• **WHAT THE TASK REQUIRES**
Skip all pictures, then print the remaining material exactly.

• **EXCERPTED DATA**
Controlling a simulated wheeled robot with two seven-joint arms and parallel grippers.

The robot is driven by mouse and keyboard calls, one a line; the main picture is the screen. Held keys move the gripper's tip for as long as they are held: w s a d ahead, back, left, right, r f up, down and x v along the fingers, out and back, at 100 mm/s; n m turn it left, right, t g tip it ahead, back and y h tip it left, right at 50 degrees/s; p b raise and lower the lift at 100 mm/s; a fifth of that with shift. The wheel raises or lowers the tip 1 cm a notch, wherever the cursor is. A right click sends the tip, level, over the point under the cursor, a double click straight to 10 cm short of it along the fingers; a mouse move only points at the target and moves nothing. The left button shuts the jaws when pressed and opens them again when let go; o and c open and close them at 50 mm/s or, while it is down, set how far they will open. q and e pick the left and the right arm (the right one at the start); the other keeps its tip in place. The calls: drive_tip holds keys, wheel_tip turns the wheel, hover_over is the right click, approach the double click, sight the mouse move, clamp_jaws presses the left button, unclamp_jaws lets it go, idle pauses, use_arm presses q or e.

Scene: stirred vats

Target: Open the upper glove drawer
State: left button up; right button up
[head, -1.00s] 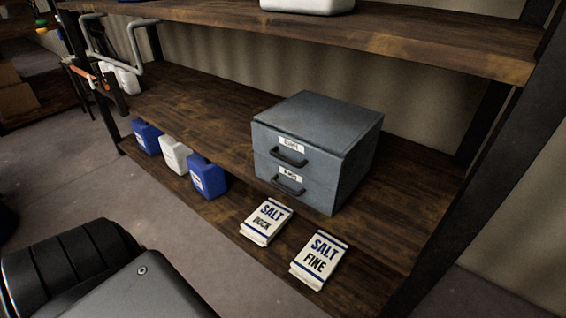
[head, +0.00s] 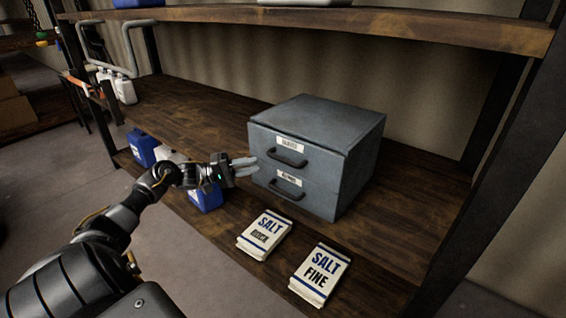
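A grey two-drawer cabinet (head: 345,150) stands on the lower wooden shelf. Its upper drawer (head: 270,146) has a white label, too blurred to read surely, and a dark bar handle (head: 287,158). The lower drawer (head: 300,200) has its own label and handle (head: 285,187). Both drawers are shut. My left gripper (head: 257,164) is at the left edge of the cabinet front, left of the upper handle, fingers pointing right. Its two fingers are apart with nothing between them. Whether it touches the cabinet I cannot tell. My right gripper is not in view.
Salt bags, rock (head: 264,235) and fine (head: 320,275), lie before the cabinet. Blue jugs (head: 142,147) and a pale one stand left, partly behind my left arm. An upper shelf (head: 400,30) runs above. A dark post (head: 480,180) stands right.

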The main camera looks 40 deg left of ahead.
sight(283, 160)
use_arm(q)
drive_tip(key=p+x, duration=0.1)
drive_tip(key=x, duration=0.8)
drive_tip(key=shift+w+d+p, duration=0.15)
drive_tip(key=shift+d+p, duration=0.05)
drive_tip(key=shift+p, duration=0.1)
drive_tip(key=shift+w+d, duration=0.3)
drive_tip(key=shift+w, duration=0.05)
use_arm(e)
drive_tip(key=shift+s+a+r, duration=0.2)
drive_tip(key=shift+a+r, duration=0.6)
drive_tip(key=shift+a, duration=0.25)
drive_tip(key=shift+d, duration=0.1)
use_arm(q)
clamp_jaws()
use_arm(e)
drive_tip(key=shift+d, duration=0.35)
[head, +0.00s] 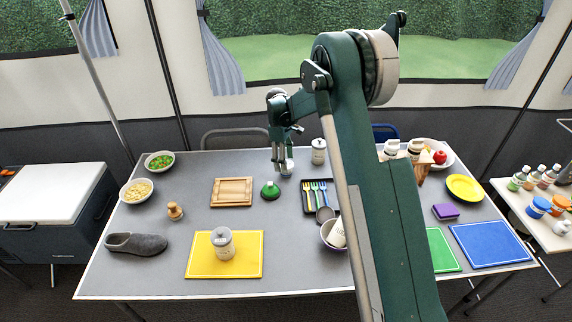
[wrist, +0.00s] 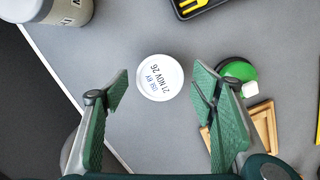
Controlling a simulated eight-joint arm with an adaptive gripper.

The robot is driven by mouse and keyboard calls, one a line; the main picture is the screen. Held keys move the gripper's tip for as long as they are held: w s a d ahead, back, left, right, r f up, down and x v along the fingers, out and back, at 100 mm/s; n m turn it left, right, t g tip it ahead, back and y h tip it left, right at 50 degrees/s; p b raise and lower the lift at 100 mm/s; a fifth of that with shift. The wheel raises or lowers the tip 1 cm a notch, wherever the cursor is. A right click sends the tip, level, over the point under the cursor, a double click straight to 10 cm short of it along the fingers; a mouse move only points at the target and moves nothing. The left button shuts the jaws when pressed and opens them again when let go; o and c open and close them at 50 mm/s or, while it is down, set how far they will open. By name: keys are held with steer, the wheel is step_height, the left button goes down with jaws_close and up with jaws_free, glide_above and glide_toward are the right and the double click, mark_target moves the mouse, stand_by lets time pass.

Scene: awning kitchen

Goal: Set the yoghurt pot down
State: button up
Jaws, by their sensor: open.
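The yoghurt pot (wrist: 160,78) shows in the wrist view as a round white lid printed with "USE BY 21 NOV 26". It lies between and slightly beyond the tips of my gripper (wrist: 161,90). The fingers are spread, with a gap visible on each side of the lid. In the head view my gripper (head: 283,166) points down over the back middle of the grey table (head: 200,170). The pot is mostly hidden there by the fingers. From above, I cannot tell its side or base.
A green-topped object (head: 270,190) and a wooden frame (head: 232,192) stand close by on the left. A black cutlery tray (wrist: 185,12) and a labelled canister (head: 318,151) are close on the right. A yellow board (head: 200,267) bears a jar (head: 222,244).

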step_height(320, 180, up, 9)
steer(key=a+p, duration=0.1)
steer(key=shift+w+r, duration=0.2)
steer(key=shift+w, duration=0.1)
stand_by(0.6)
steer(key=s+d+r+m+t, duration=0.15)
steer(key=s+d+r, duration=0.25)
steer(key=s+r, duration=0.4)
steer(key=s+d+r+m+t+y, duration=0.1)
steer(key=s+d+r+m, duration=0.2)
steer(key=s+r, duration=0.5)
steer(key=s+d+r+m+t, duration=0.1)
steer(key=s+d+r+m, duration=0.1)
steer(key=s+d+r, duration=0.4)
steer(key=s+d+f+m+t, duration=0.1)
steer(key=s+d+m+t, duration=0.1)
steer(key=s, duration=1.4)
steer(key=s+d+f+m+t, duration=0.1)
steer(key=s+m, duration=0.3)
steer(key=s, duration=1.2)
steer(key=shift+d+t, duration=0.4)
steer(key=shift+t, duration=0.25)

• **RESULT FOR THIS EXERCISE**
Controlling a simulated wheeled robot with two seven-joint arms and parallel grippers.

The robot is driven by mouse and keyboard calls, one a line; the main picture is the screen. Held keys move the gripper's tip for as long as they are held: w s a d ahead, back, left, right, r f up, down and x v along the fingers, out and back, at 100 mm/s; n m turn it left, right, t g tip it ahead, back and y h tip it left, right at 50 degrees/s; p b raise and lower the lift at 100 mm/s; a fifth of that with shift. The wheel raises or lowers the tip 1 cm a notch, wherever the cursor is. A right click sends the tip, level, over the point under the cursor, a double click straight to 10 cm short of it along the fingers; a mouse move only points at the target and moves nothing. The left button shuts the jaws when pressed and opens them again when let go; o and c open and close them at 50 mm/s or, while it is down, set how far they will open. q and e pick the left and the right arm (the right one at the start); the other keeps its tip in place. The calls: drive_tip holds keys, wheel_tip turns the wheel, hover_over is the right click, approach the double click, sight the mouse move, clamp_jaws presses the left button, unclamp_jaws lets it go, idle pauses, use_arm presses q or e.

Scene: stirred vats

Target: Open the upper glove drawer
State: left button up; right button up
[head, -1.00s] 
[head, +0.00s] 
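A grey two-drawer cabinet (head: 345,150) stands on the lower wooden shelf. Its upper drawer (head: 270,146) has a white label, too blurred to read surely, and a dark bar handle (head: 287,158). The lower drawer (head: 300,200) has its own label and handle (head: 285,187). Both drawers are shut. My left gripper (head: 257,164) is at the left edge of the cabinet front, left of the upper handle, fingers pointing right. Its two fingers are apart with nothing between them. Whether it touches the cabinet I cannot tell. My right gripper is not in view.
Salt bags, rock (head: 264,235) and fine (head: 320,275), lie before the cabinet. Blue jugs (head: 142,147) and a pale one stand left, partly behind my left arm. An upper shelf (head: 400,30) runs above. A dark post (head: 480,180) stands right.

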The main camera looks 40 deg left of ahead.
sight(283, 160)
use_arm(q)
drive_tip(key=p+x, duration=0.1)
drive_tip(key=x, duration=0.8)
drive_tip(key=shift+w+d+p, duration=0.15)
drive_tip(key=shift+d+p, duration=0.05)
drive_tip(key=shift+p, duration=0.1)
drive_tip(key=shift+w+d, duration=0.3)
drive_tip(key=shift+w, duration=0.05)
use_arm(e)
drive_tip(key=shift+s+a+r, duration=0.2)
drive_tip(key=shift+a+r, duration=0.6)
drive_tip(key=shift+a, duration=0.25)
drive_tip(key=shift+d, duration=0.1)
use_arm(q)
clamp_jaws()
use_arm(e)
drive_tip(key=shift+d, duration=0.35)
[head, +0.00s] 
[wrist, +0.00s] 
Controlling a simulated eight-joint arm with an adaptive gripper.

The robot is driven by mouse and keyboard calls, one a line; the main picture is the screen. Held keys move the gripper's tip for as long as they are held: w s a d ahead, back, left, right, r f up, down and x v along the fingers, out and back, at 100 mm/s; n m turn it left, right, t g tip it ahead, back and y h tip it left, right at 50 degrees/s; p b raise and lower the lift at 100 mm/s; a fifth of that with shift. The wheel raises or lowers the tip 1 cm a notch, wherever the cursor is. A right click sends the tip, level, over the point under the cursor, a double click straight to 10 cm short of it along the fingers; a mouse move only points at the target and moves nothing. The left button shuts the jaws when pressed and opens them again when let go; o and c open and close them at 50 mm/s or, while it is down, set how far they will open. By name: keys are held with steer, the wheel is step_height, the left button goes down with jaws_close and up with jaws_free, glide_above and glide_toward are the right and the double click, mark_target moves the mouse, stand_by lets time pass.

Scene: awning kitchen

Goal: Set the yoghurt pot down
State: button up
Jaws, by their sensor: open.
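The yoghurt pot (wrist: 160,78) shows in the wrist view as a round white lid printed with "USE BY 21 NOV 26". It lies between and slightly beyond the tips of my gripper (wrist: 161,90). The fingers are spread, with a gap visible on each side of the lid. In the head view my gripper (head: 283,166) points down over the back middle of the grey table (head: 200,170). The pot is mostly hidden there by the fingers. From above, I cannot tell its side or base.
A green-topped object (head: 270,190) and a wooden frame (head: 232,192) stand close by on the left. A black cutlery tray (wrist: 185,12) and a labelled canister (head: 318,151) are close on the right. A yellow board (head: 200,267) bears a jar (head: 222,244).

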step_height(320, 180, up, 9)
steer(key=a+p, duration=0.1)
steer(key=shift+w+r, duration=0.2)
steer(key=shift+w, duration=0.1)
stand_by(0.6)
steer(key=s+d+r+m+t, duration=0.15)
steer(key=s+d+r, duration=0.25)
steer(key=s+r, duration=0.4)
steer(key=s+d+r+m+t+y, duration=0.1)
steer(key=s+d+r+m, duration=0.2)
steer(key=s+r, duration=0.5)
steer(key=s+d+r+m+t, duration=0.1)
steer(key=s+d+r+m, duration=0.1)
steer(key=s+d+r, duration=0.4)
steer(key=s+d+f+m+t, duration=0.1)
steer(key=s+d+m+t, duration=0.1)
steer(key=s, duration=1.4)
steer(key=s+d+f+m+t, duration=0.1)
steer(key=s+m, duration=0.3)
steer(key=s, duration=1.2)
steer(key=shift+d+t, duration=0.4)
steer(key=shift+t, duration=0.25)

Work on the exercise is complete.